Meinungen - 16.06.2022 - 00:00
16. Juni 2022. Vor ein paar Tagen hat Blake Lemoine, ein Softwareingenieur von Google einen Artikel auf Medium veröffentlicht, bei dem es um die Frage geht, ob das KI-basierte Dialogsystem LaMDA, das bei Google entwickelt wird, ein Bewusstsein entwickelt hat. Am selben Tag wurde dies durch die Washington Post thematisiert, woraufhin Blake Lemoine von Google suspendiert wurde. Die Begründung seitens Googles ist, dass interne Dokumente unerlaubt veröffentlicht wurden. Die Begründung seitens Blake Lemoine ist, dass er ethische Fragen stellt, welche Google nicht hören möchte und deswegen suspendiert wurde.

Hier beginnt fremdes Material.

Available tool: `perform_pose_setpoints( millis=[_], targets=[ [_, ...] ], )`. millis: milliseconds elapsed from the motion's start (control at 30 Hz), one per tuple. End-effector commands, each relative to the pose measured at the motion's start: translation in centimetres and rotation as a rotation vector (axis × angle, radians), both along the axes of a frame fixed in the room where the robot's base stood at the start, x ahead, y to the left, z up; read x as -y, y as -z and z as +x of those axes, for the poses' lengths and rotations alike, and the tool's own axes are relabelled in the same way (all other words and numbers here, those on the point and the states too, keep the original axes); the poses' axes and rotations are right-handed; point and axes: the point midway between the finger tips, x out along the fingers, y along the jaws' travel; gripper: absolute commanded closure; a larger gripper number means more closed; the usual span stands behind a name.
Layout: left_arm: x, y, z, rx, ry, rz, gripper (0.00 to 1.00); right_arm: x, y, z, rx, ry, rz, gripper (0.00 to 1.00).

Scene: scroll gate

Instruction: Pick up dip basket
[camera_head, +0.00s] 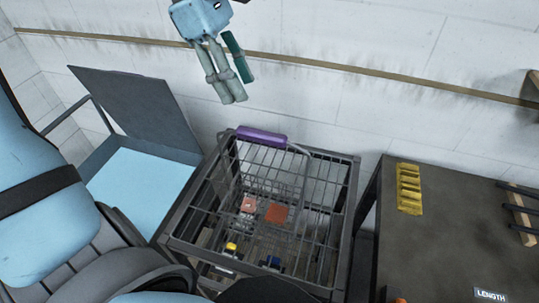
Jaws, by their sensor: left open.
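The dip basket (291,180) is a grey wire basket with a purple grip (262,136) at its back edge. It sits in or on a dark metal frame in the middle of the view; its bars overlap the frame's, so its exact outline is hard to tell. My left gripper (238,88), light blue with grey-green fingers, hangs above and a little left of the purple grip, in front of the wall. My right gripper is not in view.
Left of the frame stands an open tank (140,185) with light blue contents and a raised grey lid (135,105). On the right is a dark table (450,235) with a yellow slotted piece (409,189) and a LENGTH label (490,295). Small orange and yellow items show beneath the wires.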

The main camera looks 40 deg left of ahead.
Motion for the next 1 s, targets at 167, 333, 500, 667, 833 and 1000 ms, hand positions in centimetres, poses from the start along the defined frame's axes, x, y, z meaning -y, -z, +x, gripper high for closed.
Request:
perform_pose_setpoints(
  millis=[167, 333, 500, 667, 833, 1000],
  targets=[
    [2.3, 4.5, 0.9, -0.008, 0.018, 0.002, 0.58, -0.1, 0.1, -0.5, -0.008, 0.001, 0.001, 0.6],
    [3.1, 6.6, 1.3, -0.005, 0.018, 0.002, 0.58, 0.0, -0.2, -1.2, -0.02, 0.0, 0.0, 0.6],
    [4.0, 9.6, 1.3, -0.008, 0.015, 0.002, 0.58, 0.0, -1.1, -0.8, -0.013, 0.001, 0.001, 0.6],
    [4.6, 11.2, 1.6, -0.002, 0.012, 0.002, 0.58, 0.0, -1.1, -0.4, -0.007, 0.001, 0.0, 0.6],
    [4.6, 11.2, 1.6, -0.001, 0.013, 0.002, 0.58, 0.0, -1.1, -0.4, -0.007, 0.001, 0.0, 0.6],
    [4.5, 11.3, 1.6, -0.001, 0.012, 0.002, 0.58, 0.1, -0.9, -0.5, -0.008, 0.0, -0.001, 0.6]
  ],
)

«Turing Test» bereits in den fünfziger Jahren
Was ist hier passiert und was bedeutet es, dass eine KI ein Bewusstsein entwickelt? Diese Fragestellung ist so alt wie die KI-Forschung an sich. Bereits in den fünfziger Jahren hat man sich die Frage gestellt, wie man denn testen könnte, ob eine KI ein Bewusstsein hat oder ob sie empfindungsfähig ist. Der von Alan Turing entwickelte «Turing Test» sollte diese Frage beantworten und besteht im Grunde daraus, dass ein Mensch sich über Textnachrichten mit entweder einem anderen Menschen oder einem Computer unterhält. Nach dem Gespräch muss der Mensch nun raten, ob sein Gesprächspartner ein Mensch oder ein Computer gewesen ist, und wenn dieser nicht mehr unterscheiden kann, ob der Gesprächspartner ein Mensch oder ein Computer gewesen ist, dann kann man den Computer ein gleichwertiges Denkvermögen zuordnen wie uns Menschen.
Unterhaltung zwischen LaMDA und Blake Lemoine.
LaMDA kann Emotionen einordnen und ausdrücken
Dies ist nun mit LaMDA bei Google sehr beindruckend erreicht worden. Aber hat diese Maschine nun ein Bewusstsein entwickelt oder ist ihr Empfindungsfähigkeit oder sogar eine Seele zuzuordnen, wie von Blake Lemoine behauptet worden ist? Das können wir nicht wirklich beantworten. Der Turing Test wurde in den letzten Jahrzehnten oft dafür kritisiert, nur einen Teilbereich des menschlichen Denkvermögens abzubilden. Die Besonderheit, Emotionen einordnen und ausdrücken zu können – wie sehr beindruckend von LaMDA gezeigt worden ist – hat meiner Meinung nicht viel Aussagekraft wie «menschlich» diese Maschine ist. Emotionen können simuliert werden und müssen nicht unbedingt real empfunden werden. Wir haben sogar einen ganzen Berufszweig, der das erfolgreich praktiziert: die Schauspielerei.
KI-Forschung sollte öffentlich sein
Die Wahrheit liegt womöglich irgendwo dazwischen und zeigt einmal mehr, dass KI-Forschung öffentlich sein sollte, gleichzeitig aber viel dieser Forschung in Unternehmen passiert und nur teilweise öffentlich zugänglich ist. Zum Beispiel wurden bei uns am Lehrstuhl in den letzten Monaten zwei überraschend erfolgreiche «self-supervised learning» Modelle für Satellitenbildanalyse entwickelt, welche Anfang Juni von Prof. Michael Mommert auf der ISPRS Konferenz und nächste Woche von Linus Scheibenreif und Joëlle Hanna auf der CVPR Konferenz vorgestellt werden. Diese haben erstmal nichts mit «Selbst-Überwachung» zu tun und darüber hinaus ist unser Ziel, die Modelle zu veröffentlichen und unsere Forschungskolleg:innen einzuladen, sich diese anzuschauen, zu bewerten und zu verbessern.
Damian Borth ist Ordentlicher Professor für Artificial Intelligence and Machine Learning an der Universität St.Gallen.